Par François Jarraud
La mission académique innovation du Rectorat de Paris s’est intéressée aux pratiques et dispositifs à visée philosophique dans les établissements de Paris. Une enquête de terrain a été menée sur les dispositifs mis en place : élèves, enseignants, animateurs et théoriciens de ces pratiques ont été rencontrés. La revue (in)novatio de la mission a ce thème pour sujet avec l’objectif d’appréhender l’intérêt de ces ateliers et de transmettre des expériences de terrain considérées comme réussies car porteuses d’enjeux pédagogiques fondamentaux qui posent question à l’Ecole.
L’objet de notre enquête
A Paris, les pratiques et dispositifs à visée philosophique sont variés, de même que les cadres dans lesquels ils s’inscrivent : à l’intérieur du dispositif de socialisation et d’apprentissage , hors de l’emploi du temps des élèves pour créer du lien et des espaces de réflexion dans les établissements, dans l’emploi du temps de manière quotidienne pour permettre à tous les élèves de s’exprimer et de réfléchir différemment, dans le cadre des ateliers des Réseaux d’Aides Spécialisées aux Elèves en Difficulté. Ces pratiques ont lieu de l’École primaire au Lycée Professionnel en passant par le Collège. Elles dénotent d’une volonté forte de la part des acteurs de l’éducation de penser l’École et la transmission des savoirs. Les différents enseignants, praticiens, chercheurs que nous avons rencontrés se rejoignent sur ce point : il est important de créer au sein des établissements des espaces différents qui admettent la réflexion de chacun.
Pourquoi ces espaces interstitiels apparaissent-ils comme essentiels ? Que disent-ils sur l’École?
La mise en place d’ateliers philo dans les écoles primaire et collèges de notre terrain – hors des dispositifs de prise en charge différenciée – répond majoritairement à la prise en compte de difficultés rencontrées par certains élèves : non-participation en classe, comportements turbulents, difficultés pour entrer dans les apprentissages, violences. Comme l’explique Véronique Schmauch, principale du collège Mozart, classé ZEP, « Un établissement comme le collège Mozart a des besoins spécifiques. Les enfants sont la plupart du temps en grande difficulté scolaire. L’atelier philo peut leur permettre de s’exprimer (…) Ces enfants sont souvent dans un environnement d’échec. (…) Certains sont incapables de rentrer dans le personnage du collégien. Peut-être que l’atelier philo peut leur permettre de répondre à la question: « Qu’est-ce que je viens faire ici? Comment je peux le faire?»

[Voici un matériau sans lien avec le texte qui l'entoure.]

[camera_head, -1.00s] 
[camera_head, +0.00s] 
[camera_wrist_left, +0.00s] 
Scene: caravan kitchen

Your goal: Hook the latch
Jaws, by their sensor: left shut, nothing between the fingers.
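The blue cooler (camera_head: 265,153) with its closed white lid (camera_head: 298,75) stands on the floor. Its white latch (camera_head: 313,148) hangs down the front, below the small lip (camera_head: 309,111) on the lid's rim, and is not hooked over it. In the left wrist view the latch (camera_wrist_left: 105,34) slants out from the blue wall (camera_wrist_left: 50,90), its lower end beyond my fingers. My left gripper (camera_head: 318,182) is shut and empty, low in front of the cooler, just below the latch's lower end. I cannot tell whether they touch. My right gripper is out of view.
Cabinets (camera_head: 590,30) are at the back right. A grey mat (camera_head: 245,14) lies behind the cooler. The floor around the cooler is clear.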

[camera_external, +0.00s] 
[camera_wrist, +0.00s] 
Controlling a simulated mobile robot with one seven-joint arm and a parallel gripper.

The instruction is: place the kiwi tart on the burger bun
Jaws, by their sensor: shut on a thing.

Il ne s’agit pas de mettre à l’écart les enfants en difficulté en les faisant participer à des ateliers qui leur seraient uniquement destinés mais de créer au sein des établissements ou des classes, des espaces autres pour un ensemble d’élèves non différenciés. Est-ce que cela a un poids dans ce type d’établissement ? La question mérite réflexion et débat. Selon nous, et après notre enquête, il est possible de l’affirmer. Un poids relatif, un souffle qui permet à des élèves de se connaître autrement, d’être et d’apprendre autrement, de réapprendre à trouver le temps de penser, à s’installer dans une temporalité différente.
Nous avons constaté que, bien qu’instaurés dans un objectif de remédiation ou de prise en compte des difficultés, ce qui importe réellement – outre leur existence – c’est ce qui se passe lors des ateliers. Ils font figure d’espace intermédiaire dans l’établissement ou l’emploi du temps des élèves. Ils ne sont pas conditionnés à un programme, ni à des évaluations. « Lors des ateliers philo, la relation à l’adulte n’est pas la même parce qu’il n’y a ni évaluation finale, ni programme. C’est un plus, humainement parlant, car c’est un espace de parole » estime Véronique Schmauch, principale du collège Mozart.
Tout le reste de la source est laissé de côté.